- Directions: For the copy, please give all of the data again exactly and leave the pictures out.

%%

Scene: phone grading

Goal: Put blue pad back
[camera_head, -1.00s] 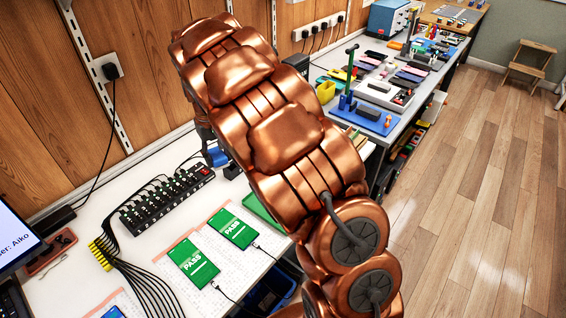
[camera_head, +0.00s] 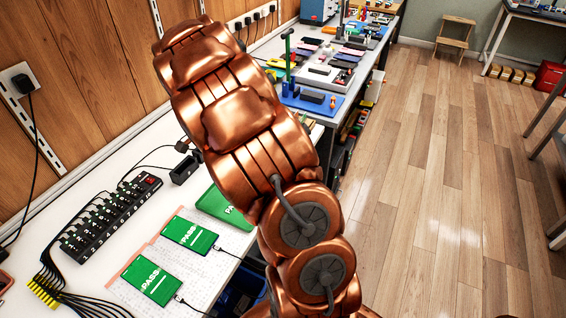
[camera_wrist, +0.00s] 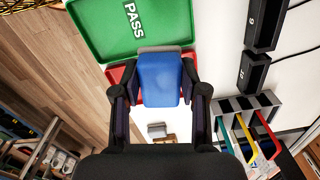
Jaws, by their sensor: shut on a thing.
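The blue pad (camera_wrist: 158,76) shows in the wrist view as a small blue block with a paler grey-blue far edge. My gripper (camera_wrist: 158,88) is shut on it, with one dark finger on each side. In the head view my copper-coloured arm hides the gripper and the pad. Beyond the pad in the wrist view is a green tray marked PASS (camera_wrist: 110,22). A red surface (camera_wrist: 116,74) shows partly behind the pad. I cannot tell how far the pad is above the bench.
A grey rack with coloured dividers (camera_wrist: 246,118) and black numbered holders (camera_wrist: 254,70) stand on the white bench. In the head view, phones with green PASS screens (camera_head: 190,234), a black hub (camera_head: 108,218) and a farther bench with a blue mat (camera_head: 312,100) show.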

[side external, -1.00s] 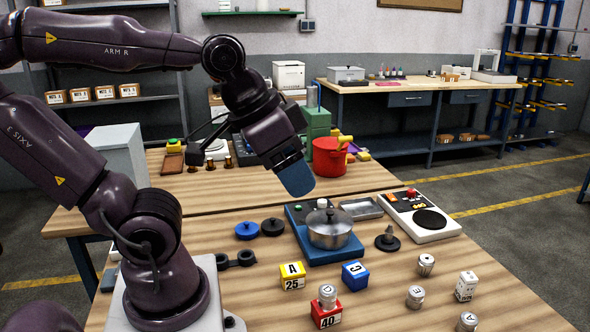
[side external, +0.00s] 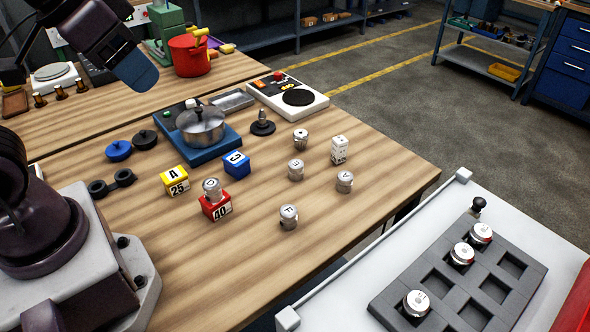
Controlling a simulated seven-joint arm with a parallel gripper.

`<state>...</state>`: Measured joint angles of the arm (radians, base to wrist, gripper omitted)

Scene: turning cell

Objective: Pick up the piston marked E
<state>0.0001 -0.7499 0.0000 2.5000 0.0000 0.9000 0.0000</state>
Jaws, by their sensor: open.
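Several metal pistons stand upright on the wooden table in the side view. The piston that appears marked E (side external: 296,169) stands right of the blue block, its small letter turned sideways. Near it stand a piston with an unclear mark (side external: 300,138), one marked like V or A (side external: 344,181) and one marked like F (side external: 289,216). A piston marked like D (side external: 211,188) sits on the red block numbered 40 (side external: 217,208). My gripper (side external: 140,75), with a blue end, hangs open and empty at the upper left, well away from the pistons.
A white dotted block (side external: 339,149) stands close behind the pistons. Yellow (side external: 174,181) and blue (side external: 236,164) blocks and a pot (side external: 201,126) lie to the left. The table front is clear.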

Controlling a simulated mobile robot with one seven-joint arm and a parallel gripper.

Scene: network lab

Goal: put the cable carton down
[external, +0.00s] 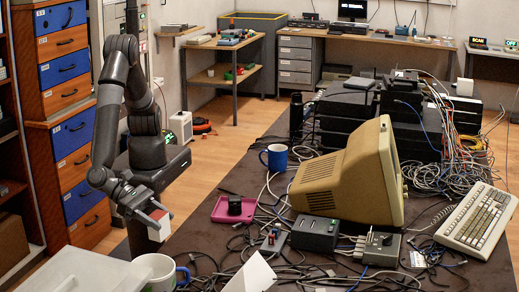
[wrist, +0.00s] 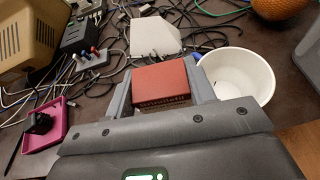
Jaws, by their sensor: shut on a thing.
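The cable carton (wrist: 160,80) is a small box with a red top face, held between the two fingers of my gripper (wrist: 160,92) in the wrist view. In the external view the carton (external: 160,222) shows a red part and a pale side at the tip of my gripper (external: 153,217). My gripper is shut on it, and it appears to be above the dark table, near its left edge. The fingers cover its sides, and its underside is hidden.
A white mug (external: 157,268) stands close by, towards the front. A pink tray (external: 222,216) with a black object lies to the right. Loose cables, a white folded card (external: 252,277) and a beige monitor (external: 345,180) crowd the table. A blue mug (external: 276,157) stands farther back.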

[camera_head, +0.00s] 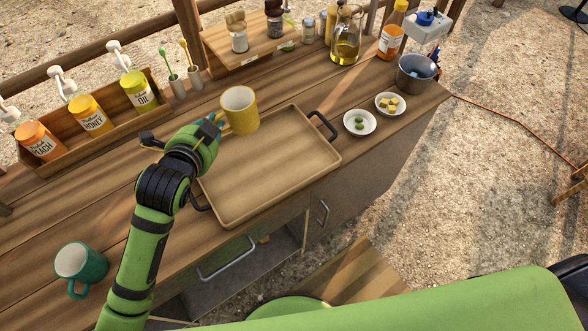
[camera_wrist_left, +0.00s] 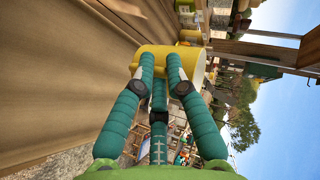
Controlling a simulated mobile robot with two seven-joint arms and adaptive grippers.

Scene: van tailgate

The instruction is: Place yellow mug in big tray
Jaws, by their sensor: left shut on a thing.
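The yellow mug (camera_head: 240,112) is upright over the back left part of the big tray (camera_head: 268,170), with its white inside facing up. My left gripper (camera_head: 217,122) is shut on the mug at its left side in the head view. In the left wrist view the teal fingers of my left gripper (camera_wrist_left: 160,72) press against the yellow mug (camera_wrist_left: 190,58), and part of it is hidden behind them. Whether the mug's base touches the tray or hangs above it, I cannot tell. The tray is wooden with dark handles and otherwise empty. My right gripper is not in view.
A teal mug (camera_head: 81,268) stands at the front left of the wooden counter. A bottle crate (camera_head: 95,125) is at the back left. Two small white bowls (camera_head: 360,122) and a metal pot (camera_head: 415,75) stand right of the tray. An oil jug (camera_head: 345,45) is behind.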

%%

- Solution to this problem:
Scene: phone grading

Goal: Put blue pad back
[camera_head, -1.00s] 
[camera_head, +0.00s] 
[camera_wrist, +0.00s] 
Jaws, by their sensor: shut on a thing.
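The blue pad (camera_wrist: 158,76) shows in the wrist view as a small blue block with a paler grey-blue far edge. My gripper (camera_wrist: 158,88) is shut on it, with one dark finger on each side. In the head view my copper-coloured arm hides the gripper and the pad. Beyond the pad in the wrist view is a green tray marked PASS (camera_wrist: 110,22). A red surface (camera_wrist: 116,74) shows partly behind the pad. I cannot tell how far the pad is above the bench.
A grey rack with coloured dividers (camera_wrist: 246,118) and black numbered holders (camera_wrist: 254,70) stand on the white bench. In the head view, phones with green PASS screens (camera_head: 190,234), a black hub (camera_head: 108,218) and a farther bench with a blue mat (camera_head: 312,100) show.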

[side external, -1.00s] 
[side external, +0.00s] 
Controlling a simulated seven-joint arm with a parallel gripper.

`<state>...</state>`: Measured joint angles of the arm (radians, base to wrist, gripper omitted)

Scene: turning cell

Objective: Pick up the piston marked E
<state>0.0001 -0.7499 0.0000 2.5000 0.0000 0.9000 0.0000</state>
Jaws, by their sensor: open.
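Several metal pistons stand upright on the wooden table in the side view. The piston that appears marked E (side external: 296,169) stands right of the blue block, its small letter turned sideways. Near it stand a piston with an unclear mark (side external: 300,138), one marked like V or A (side external: 344,181) and one marked like F (side external: 289,216). A piston marked like D (side external: 211,188) sits on the red block numbered 40 (side external: 217,208). My gripper (side external: 140,75), with a blue end, hangs open and empty at the upper left, well away from the pistons.
A white dotted block (side external: 339,149) stands close behind the pistons. Yellow (side external: 174,181) and blue (side external: 236,164) blocks and a pot (side external: 201,126) lie to the left. The table front is clear.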

Controlling a simulated mobile robot with one seven-joint arm and a parallel gripper.

Scene: network lab

Goal: put the cable carton down
[external, +0.00s] 
[wrist, +0.00s] 
Jaws, by their sensor: shut on a thing.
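The cable carton (wrist: 160,80) is a small box with a red top face, held between the two fingers of my gripper (wrist: 160,92) in the wrist view. In the external view the carton (external: 160,222) shows a red part and a pale side at the tip of my gripper (external: 153,217). My gripper is shut on it, and it appears to be above the dark table, near its left edge. The fingers cover its sides, and its underside is hidden.
A white mug (external: 157,268) stands close by, towards the front. A pink tray (external: 222,216) with a black object lies to the right. Loose cables, a white folded card (external: 252,277) and a beige monitor (external: 345,180) crowd the table. A blue mug (external: 276,157) stands farther back.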

[camera_head, +0.00s] 
[camera_wrist_left, +0.00s] 
Controlling a simulated mobile robot with two seven-joint arms and adaptive grippers.

Scene: van tailgate

The instruction is: Place yellow mug in big tray
Jaws, by their sensor: left shut on a thing.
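The yellow mug (camera_head: 240,112) is upright over the back left part of the big tray (camera_head: 268,170), with its white inside facing up. My left gripper (camera_head: 217,122) is shut on the mug at its left side in the head view. In the left wrist view the teal fingers of my left gripper (camera_wrist_left: 160,72) press against the yellow mug (camera_wrist_left: 190,58), and part of it is hidden behind them. Whether the mug's base touches the tray or hangs above it, I cannot tell. The tray is wooden with dark handles and otherwise empty. My right gripper is not in view.
A teal mug (camera_head: 81,268) stands at the front left of the wooden counter. A bottle crate (camera_head: 95,125) is at the back left. Two small white bowls (camera_head: 360,122) and a metal pot (camera_head: 415,75) stand right of the tray. An oil jug (camera_head: 345,45) is behind.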

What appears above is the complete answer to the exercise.